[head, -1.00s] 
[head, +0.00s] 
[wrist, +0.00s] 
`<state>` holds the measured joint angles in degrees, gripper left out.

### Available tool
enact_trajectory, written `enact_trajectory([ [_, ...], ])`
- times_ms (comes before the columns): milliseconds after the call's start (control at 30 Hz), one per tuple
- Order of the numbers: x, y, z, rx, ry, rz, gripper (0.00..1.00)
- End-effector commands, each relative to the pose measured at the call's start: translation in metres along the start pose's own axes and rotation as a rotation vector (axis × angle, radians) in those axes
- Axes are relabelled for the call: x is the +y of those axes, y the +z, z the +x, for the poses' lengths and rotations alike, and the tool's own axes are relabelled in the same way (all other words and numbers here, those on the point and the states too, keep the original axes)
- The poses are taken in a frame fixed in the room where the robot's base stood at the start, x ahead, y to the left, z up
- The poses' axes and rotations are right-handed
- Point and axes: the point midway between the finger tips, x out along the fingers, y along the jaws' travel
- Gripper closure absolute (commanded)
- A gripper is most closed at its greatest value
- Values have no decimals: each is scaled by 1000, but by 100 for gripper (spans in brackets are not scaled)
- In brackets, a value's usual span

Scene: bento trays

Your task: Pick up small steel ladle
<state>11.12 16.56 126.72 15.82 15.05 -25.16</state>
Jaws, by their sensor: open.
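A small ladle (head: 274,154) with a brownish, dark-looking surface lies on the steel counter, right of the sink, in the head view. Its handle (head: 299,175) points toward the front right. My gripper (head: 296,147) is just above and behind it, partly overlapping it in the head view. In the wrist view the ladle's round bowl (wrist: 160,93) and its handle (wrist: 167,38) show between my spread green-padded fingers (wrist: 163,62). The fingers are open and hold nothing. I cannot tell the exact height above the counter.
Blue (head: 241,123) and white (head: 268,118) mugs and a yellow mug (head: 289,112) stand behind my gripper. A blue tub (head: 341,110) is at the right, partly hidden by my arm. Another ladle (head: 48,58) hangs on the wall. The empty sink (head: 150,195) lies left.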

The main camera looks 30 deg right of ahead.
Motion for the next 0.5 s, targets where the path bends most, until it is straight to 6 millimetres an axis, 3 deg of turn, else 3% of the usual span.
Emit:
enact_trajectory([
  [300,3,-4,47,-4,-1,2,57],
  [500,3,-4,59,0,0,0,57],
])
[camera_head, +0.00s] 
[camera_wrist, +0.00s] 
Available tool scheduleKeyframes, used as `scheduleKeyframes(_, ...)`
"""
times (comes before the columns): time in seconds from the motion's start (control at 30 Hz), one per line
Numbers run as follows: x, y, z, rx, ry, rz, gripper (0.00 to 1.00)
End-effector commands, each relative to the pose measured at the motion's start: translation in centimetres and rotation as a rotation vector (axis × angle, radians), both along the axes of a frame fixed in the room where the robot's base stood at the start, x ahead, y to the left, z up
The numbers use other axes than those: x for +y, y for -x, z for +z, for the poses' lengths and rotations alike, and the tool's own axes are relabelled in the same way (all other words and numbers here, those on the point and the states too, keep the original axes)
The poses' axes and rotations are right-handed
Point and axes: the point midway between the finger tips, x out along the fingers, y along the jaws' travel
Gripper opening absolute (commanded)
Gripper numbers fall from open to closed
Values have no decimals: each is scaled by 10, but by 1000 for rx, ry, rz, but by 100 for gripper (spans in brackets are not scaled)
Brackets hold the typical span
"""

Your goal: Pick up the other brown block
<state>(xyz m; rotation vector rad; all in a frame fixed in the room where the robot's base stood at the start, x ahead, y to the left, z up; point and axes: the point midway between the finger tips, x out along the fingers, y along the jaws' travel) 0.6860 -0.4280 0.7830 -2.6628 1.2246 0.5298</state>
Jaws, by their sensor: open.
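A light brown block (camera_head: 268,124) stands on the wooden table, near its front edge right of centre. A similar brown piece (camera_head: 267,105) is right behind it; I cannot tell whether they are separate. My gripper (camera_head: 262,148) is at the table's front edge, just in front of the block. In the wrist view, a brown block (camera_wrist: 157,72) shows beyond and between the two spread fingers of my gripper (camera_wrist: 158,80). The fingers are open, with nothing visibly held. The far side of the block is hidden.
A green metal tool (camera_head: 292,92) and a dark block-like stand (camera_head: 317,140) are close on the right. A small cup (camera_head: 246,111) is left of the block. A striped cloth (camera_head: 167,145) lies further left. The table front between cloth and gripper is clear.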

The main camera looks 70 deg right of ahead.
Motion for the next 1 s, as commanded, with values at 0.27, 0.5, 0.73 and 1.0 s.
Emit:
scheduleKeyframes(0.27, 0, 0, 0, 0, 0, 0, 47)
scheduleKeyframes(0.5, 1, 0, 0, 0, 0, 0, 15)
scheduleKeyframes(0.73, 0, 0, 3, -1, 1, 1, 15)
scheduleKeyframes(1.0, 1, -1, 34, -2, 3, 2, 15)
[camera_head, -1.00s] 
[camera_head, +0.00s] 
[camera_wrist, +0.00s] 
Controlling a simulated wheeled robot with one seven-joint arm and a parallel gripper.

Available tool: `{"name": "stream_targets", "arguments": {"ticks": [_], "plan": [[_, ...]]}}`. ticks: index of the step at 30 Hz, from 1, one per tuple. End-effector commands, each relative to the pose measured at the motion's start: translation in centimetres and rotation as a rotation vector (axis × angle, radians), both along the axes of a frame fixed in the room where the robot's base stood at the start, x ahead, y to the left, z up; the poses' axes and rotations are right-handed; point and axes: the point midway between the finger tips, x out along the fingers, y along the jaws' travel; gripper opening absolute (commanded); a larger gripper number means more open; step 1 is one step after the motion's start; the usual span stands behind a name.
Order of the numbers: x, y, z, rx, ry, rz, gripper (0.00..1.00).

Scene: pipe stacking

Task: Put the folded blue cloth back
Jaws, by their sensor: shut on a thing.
========
- Requirements
Reproduce the full listing exactly.

- Result of the exercise
[head, -1.00s] 
[head, +0.00s] 
[wrist, +0.00s] 
`<state>` holds the measured joint angles in degrees, gripper left out.

### Available tool
enact_trajectory, written `enact_trajectory([ [_, ...], ])`
- times_ms (comes before the columns): milliseconds after the call's start (control at 30 Hz), one per tuple
- Order of the numbers: x, y, z, rx, ry, rz, gripper (0.00..1.00)
- End-effector commands, each relative to the pose measured at the call's start: translation in metres along the start pose's own axes and rotation as a rotation vector (axis × angle, radians) in those axes
- Axes are relabelled for the call: x is the +y of those axes, y the +z, z the +x, for the poses' lengths and rotations alike, and the tool's own axes are relabelled in the same way (all other words and numbers here, those on the point and the states too, keep the original axes)
- The poses are taken in a frame fixed in the room where the robot's base stood at the start, x ahead, y to the left, z up
- The poses' axes and rotations are right-handed
- Point and axes: the point midway between the finger tips, x out along the fingers, y along the jaws' travel
- Gripper closure absolute (commanded)
- A gripper is most closed at its greatest value
- Values have no decimals: each is scaled by 1000, but by 100 for gripper (spans in brackets are not scaled)
- In brackets, a value's usual span

Scene: bento trays

Your task: Pick up small steel ladle
<state>11.12 16.56 126.72 15.82 15.05 -25.16</state>
Jaws, by their sensor: open.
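A small ladle (head: 274,154) with a brownish, dark-looking surface lies on the steel counter, right of the sink, in the head view. Its handle (head: 299,175) points toward the front right. My gripper (head: 296,147) is just above and behind it, partly overlapping it in the head view. In the wrist view the ladle's round bowl (wrist: 160,93) and its handle (wrist: 167,38) show between my spread green-padded fingers (wrist: 163,62). The fingers are open and hold nothing. I cannot tell the exact height above the counter.
Blue (head: 241,123) and white (head: 268,118) mugs and a yellow mug (head: 289,112) stand behind my gripper. A blue tub (head: 341,110) is at the right, partly hidden by my arm. Another ladle (head: 48,58) hangs on the wall. The empty sink (head: 150,195) lies left.

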The main camera looks 30 deg right of ahead.
Motion for the next 0.5 s, targets where the path bends most, until it is straight to 6 millimetres an axis, 3 deg of turn, else 3% of the usual span.
Emit:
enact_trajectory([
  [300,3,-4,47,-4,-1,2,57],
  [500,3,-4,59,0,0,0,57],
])
[camera_head, +0.00s] 
[camera_wrist, +0.00s] 
Available tool scheduleKeyframes, used as `scheduleKeyframes(_, ...)`
"""
times (comes before the columns): time in seconds from the motion's start (control at 30 Hz), one per line
Numbers run as follows: x, y, z, rx, ry, rz, gripper (0.00 to 1.00)
End-effector commands, each relative to the pose measured at the motion's start: translation in centimetres and rotation as a rotation vector (axis × angle, radians), both along the axes of a frame fixed in the room where the robot's base stood at the start, x ahead, y to the left, z up
The numbers use other axes than those: x for +y, y for -x, z for +z, for the poses' lengths and rotations alike, and the tool's own axes are relabelled in the same way (all other words and numbers here, those on the point and the states too, keep the original axes)
The poses' axes and rotations are right-handed
Point and axes: the point midway between the finger tips, x out along the fingers, y along the jaws' travel
Gripper opening absolute (commanded)
Gripper numbers fall from open to closed
Values have no decimals: each is scaled by 10, but by 1000 for rx, ry, rz, but by 100 for gripper (spans in brackets are not scaled)
Brackets hold the typical span
"""

Your goal: Pick up the other brown block
<state>(xyz m; rotation vector rad; all in a frame fixed in the room where the robot's base stood at the start, x ahead, y to the left, z up; point and axes: the point midway between the finger tips, x out along the fingers, y along the jaws' travel) 0.6860 -0.4280 0.7830 -2.6628 1.2246 0.5298</state>
Jaws, by their sensor: open.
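A light brown block (camera_head: 268,124) stands on the wooden table, near its front edge right of centre. A similar brown piece (camera_head: 267,105) is right behind it; I cannot tell whether they are separate. My gripper (camera_head: 262,148) is at the table's front edge, just in front of the block. In the wrist view, a brown block (camera_wrist: 157,72) shows beyond and between the two spread fingers of my gripper (camera_wrist: 158,80). The fingers are open, with nothing visibly held. The far side of the block is hidden.
A green metal tool (camera_head: 292,92) and a dark block-like stand (camera_head: 317,140) are close on the right. A small cup (camera_head: 246,111) is left of the block. A striped cloth (camera_head: 167,145) lies further left. The table front between cloth and gripper is clear.

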The main camera looks 70 deg right of ahead.
Motion for the next 1 s, as commanded, with values at 0.27, 0.5, 0.73 and 1.0 s.
Emit:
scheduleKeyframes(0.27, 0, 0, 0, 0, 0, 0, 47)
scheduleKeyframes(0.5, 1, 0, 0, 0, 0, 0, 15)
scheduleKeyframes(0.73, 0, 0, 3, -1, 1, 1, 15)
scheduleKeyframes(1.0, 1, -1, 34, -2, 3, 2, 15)
[camera_head, -1.00s] 
[camera_head, +0.00s] 
[camera_wrist, +0.00s] 
Controlling a simulated wheeled robot with one seven-joint arm and a parallel gripper.

Available tool: `{"name": "stream_targets", "arguments": {"ticks": [_], "plan": [[_, ...]]}}`. ticks: index of the step at 30 Hz, from 1, one per tuple. End-effector commands, each relative to the pose measured at the motion's start: translation in centimetres and rotation as a rotation vector (axis × angle, radians), both along the axes of a frame fixed in the room where the robot's base stood at the start, x ahead, y to the left, z up; the poses' axes and rotations are right-handed; point and axes: the point midway between the finger tips, x out along the fingers, y along the jaws' travel; gripper opening absolute (commanded); a larger gripper number means more open; step 1 is one step after the motion's start; the usual span stands behind a name.
Order of the numbers: x, y, z, rx, ry, rz, gripper (0.00..1.00).

Scene: pipe stacking

Task: Put the folded blue cloth back
Jaws, by their sensor: shut on a thing.

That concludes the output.